Studies definitely reveal that screen time isn't benefitting babies or toddlers. But can videos like Baby Einstein actually harm a child’s intellect? The research is unclear, but analysis does show that screen media has the following negative effects:
- sleep disturbances
- possible language delays
- poor performance in school in children under age three
- childhood obesity and increased BMI
In addition, plopping your kid in front of the television can be habit forming. “Some research suggests that the more babies watch, the harder time they have turning off the TV when they’re older,” explains Linn.
Since the Baby Einstein recall, the Campaign for a Commercial Free Childhood has filed another FTC complaint against a company called Your Baby Can Read. “Their claims were really egregious,” attests Linn. “There was absolutely no research behind them.” Although the FTC operates mostly in secrecy, there seem to be no more television ads for Your Baby Can Read soon after the complaint was filed—as opposed to the previous year, where there were a hundred TV ads for the baby-centered company in just one month.

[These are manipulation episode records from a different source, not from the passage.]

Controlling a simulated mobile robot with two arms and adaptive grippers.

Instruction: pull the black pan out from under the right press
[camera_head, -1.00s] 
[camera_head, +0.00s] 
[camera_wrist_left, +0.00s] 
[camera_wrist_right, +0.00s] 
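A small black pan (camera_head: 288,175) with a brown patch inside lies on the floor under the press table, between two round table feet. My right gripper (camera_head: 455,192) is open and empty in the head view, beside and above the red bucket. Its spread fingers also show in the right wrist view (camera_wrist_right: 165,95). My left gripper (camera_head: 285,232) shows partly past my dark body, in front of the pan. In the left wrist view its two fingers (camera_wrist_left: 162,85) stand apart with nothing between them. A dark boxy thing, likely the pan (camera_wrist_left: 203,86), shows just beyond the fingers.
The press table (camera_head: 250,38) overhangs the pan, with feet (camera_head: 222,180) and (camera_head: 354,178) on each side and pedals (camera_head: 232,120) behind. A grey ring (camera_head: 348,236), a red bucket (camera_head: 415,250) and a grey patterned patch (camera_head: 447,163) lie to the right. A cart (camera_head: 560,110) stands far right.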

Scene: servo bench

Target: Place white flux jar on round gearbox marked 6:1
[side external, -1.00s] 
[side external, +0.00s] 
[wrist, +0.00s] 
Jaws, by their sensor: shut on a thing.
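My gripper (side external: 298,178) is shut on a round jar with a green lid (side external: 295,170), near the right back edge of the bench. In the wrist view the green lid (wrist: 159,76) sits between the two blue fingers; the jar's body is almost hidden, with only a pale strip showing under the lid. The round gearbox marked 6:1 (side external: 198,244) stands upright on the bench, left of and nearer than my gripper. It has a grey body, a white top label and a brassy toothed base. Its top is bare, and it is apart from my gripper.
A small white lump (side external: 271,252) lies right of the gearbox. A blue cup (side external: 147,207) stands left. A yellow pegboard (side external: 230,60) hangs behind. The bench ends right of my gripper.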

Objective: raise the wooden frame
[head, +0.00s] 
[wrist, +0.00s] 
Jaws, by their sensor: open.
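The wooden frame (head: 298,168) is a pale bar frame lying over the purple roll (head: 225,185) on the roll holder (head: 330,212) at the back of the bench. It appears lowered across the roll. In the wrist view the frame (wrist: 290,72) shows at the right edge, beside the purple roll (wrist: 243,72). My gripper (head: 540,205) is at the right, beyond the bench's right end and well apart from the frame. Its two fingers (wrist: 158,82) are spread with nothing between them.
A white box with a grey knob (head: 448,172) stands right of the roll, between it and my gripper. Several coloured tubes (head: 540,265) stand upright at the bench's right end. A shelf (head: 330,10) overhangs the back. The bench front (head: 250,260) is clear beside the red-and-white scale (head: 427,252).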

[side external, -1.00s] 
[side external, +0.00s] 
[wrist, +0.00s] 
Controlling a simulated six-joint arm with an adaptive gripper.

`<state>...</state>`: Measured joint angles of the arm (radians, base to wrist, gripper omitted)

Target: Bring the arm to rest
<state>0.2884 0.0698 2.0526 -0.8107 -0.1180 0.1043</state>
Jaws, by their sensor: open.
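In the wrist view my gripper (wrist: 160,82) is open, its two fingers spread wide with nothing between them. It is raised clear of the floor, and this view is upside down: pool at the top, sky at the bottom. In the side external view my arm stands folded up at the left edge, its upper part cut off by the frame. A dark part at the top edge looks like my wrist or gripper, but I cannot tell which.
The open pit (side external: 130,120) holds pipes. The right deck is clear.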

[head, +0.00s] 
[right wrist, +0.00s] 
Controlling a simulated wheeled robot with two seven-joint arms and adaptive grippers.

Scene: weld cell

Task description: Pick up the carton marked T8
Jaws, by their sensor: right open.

Why does Linn care so much about companies like Baby Einstein? “We want parents to be able to make informed decisions about the media that they allow their babies and toddlers to view,” she says. “Companies should not be allowed to falsely advertise that these videos are educational.” After all, by the age of three months, many babies are regularly placed in front of screens. Forty-seven percent of infants (children one year and under) watch television and videos, and 30 percent actually have a television set in their bedroom. On average, these very young children watch these forms of media for almost two hours each day. But if their parents think they’re creating little Einsteins by sitting their infants in front of the screen, this recall may prod them to think again.